Orlok

A minimal strace-like process tracing utility for x86_64 Linux systems. I designed it to obtain a clearer understanding of how system calls work and how process tracers like strace are able to gather detailed syscall information from the kernel. The complexity in this project primarily lies in understanding the ptrace API and the basics of the syscalls being traced (their signatures, input and output parameters)

Tech Stack

Category	Technology Used
Language	C
Compiler	GCC
Build System	GNU Make
Libraries	Standard C Library, Linux kernel headers
Operating System	Linux
License	GNU General Public License V2

Features

Tracing an existing process via PID
Forking a new process to trace
Tracing a variety of common syscalls:

File Descriptors: dup, dup2
File I/O: access, chdir, close, fstat, getcwd, lseek, lstat, openat, pipe, read, stat, write
Networking: accept, bind, connect, listen, socket
Processes: brk, clone, execve, exit, exit_group, fork, getpid, getppid, mmap, munmap

Challenges & Solutions

Output Parameters: Initially, I read all register values except for rax (return value) on syscall entry. This is a flawed approach because many syscalls have a buffer as one or more of their parameters which does not contain useful information until the syscall exits.
Tracing State: ptrace doesn't distinguish between syscall entry and exit, so I had to implement an entering_syscall flag so that we know when to read output parameters and return value.
Execve: I noticed early on that the entering_syscall flag was being offset on first stop, resulting in garbage output for output parameters and return values.
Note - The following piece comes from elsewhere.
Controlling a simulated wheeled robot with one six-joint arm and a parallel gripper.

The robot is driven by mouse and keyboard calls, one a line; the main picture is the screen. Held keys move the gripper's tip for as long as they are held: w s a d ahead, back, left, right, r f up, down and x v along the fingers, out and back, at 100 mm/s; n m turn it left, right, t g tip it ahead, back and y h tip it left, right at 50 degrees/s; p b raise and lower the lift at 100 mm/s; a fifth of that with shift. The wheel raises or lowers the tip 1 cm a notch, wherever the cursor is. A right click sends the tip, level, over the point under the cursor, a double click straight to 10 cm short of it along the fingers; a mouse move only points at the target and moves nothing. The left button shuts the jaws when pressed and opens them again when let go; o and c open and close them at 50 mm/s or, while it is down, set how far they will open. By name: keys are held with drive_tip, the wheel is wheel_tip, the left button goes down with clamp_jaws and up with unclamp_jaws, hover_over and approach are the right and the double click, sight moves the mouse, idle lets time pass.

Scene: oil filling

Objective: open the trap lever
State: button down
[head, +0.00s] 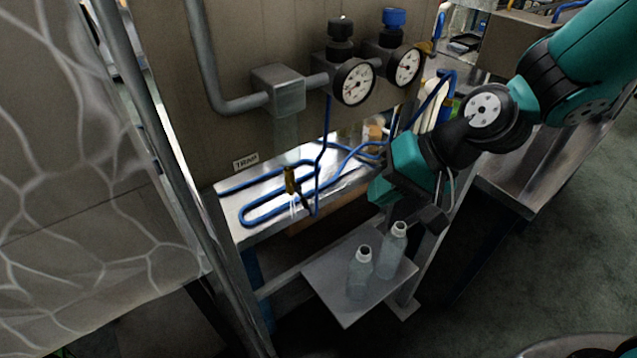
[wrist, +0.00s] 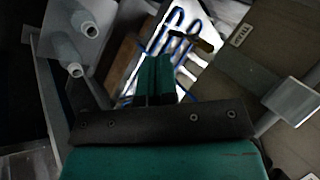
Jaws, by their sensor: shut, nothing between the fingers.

Since the first stop in TRACEME mode is caused by execve, we have to toggle the entering_syscall state without inspecting it as a syscall to avoid said offset.

Testing

The implementation of each syscall was tested by comparing Orlok's output with that of strace for the same binary.

Lessons Learned

Initiating Tracing

PTRACE_ATTACH works by pausing the specified process using SIGSTOP and requesting that the kernel set the PT_PTRACED flag in the tracee's task_struct. After this, our tracer process is considered the ptrace parent of the tracee which means that it receives all tracing events (stops, signals, exits).

PTRACE_TRACEME sets the PT_PTRACED flag in the current process's task_struct. Execve, the syscall underlying execl, sends SIGTRAP if PT_PTRACED is true. This stops the child after it has replaced its memory with the new process but before it has begun executing, so that the parent can trace it from the beginning of execution.

PTRACE_SYSCALL requests that the kernel resume the process and stop it again at the next syscall boundary (entry or exit), so it gets run twice per syscall in Orlok.

If the child process exits via calling exit() or exit_group(), running PTRACE_SYSCALL will set errno to ESRCH (No such process). We ignore this entirely in Orlok because the next wait() call will return with WIFEXITED(status) or WIFSIGNALED(status), indicating process killed by exit or signal respectively, and the tracing loop will break properly at that point with wait reaping the zombie.

System Calls & Process Registers

The x86_64 calling convention is:

Syscall Number: orig_rax
Return Value: rax
Argument 0: rdi
Argument 1: rsi
Argument 2: rdx
Argument 3: r10
Argument 4: r8
Argument 5: r9

PTRACE_GETREGS fills a struct of type user_regs_struct with the current values of all CPU registers at the stop point. Each process has its own register state that gets saved by the kernel when changing context and restored when changing back: ptrace requests the copy of the process' registers, it doesn't read from the CPU registers directly.

The return value of a raw syscall is -errno on error. This is not apparent immediately as their glibc wrappers (what the manual pages refer to) return -1 on error and set errno directly.

I used the Chromium OS syscall tables to reference the System V AMD64 calling conventions for each syscall's register mappings.

Reading a Traced Process' Memory

System calls often take pointers as parameters. Reading these from our parent process is not as simple as dereferencing the pointer because the address is for the traced process's address space, not the parent's. This is where PTRACE_PEEKDATA comes in, PTRACE_PEEKDATA allows us to read memory from another process's address space.

The PTRACE_PEEKDATA mode of ptrace sets errno on error but does not indicate error in its return value (can return -1 on success). To handle the ambiguity of PTRACE_PEEKDATA return values (where -1 can be a valid word), I set errno to 0 before calling it and checked if errno had changed afterwards.

Calling PTRACE_PEEKDATA returns a single word (8 bytes on x86_64) read from the specified address in the tracee's memory. When reading strings using PTRACE_PEEKDATA, we advance by a word per call until the fetched word contains a null byte (which we then terminate at)

Future Plans

Pursuing complete feature parity with strace yields diminishing returns education-wise. If anything, I may implement logging of signals.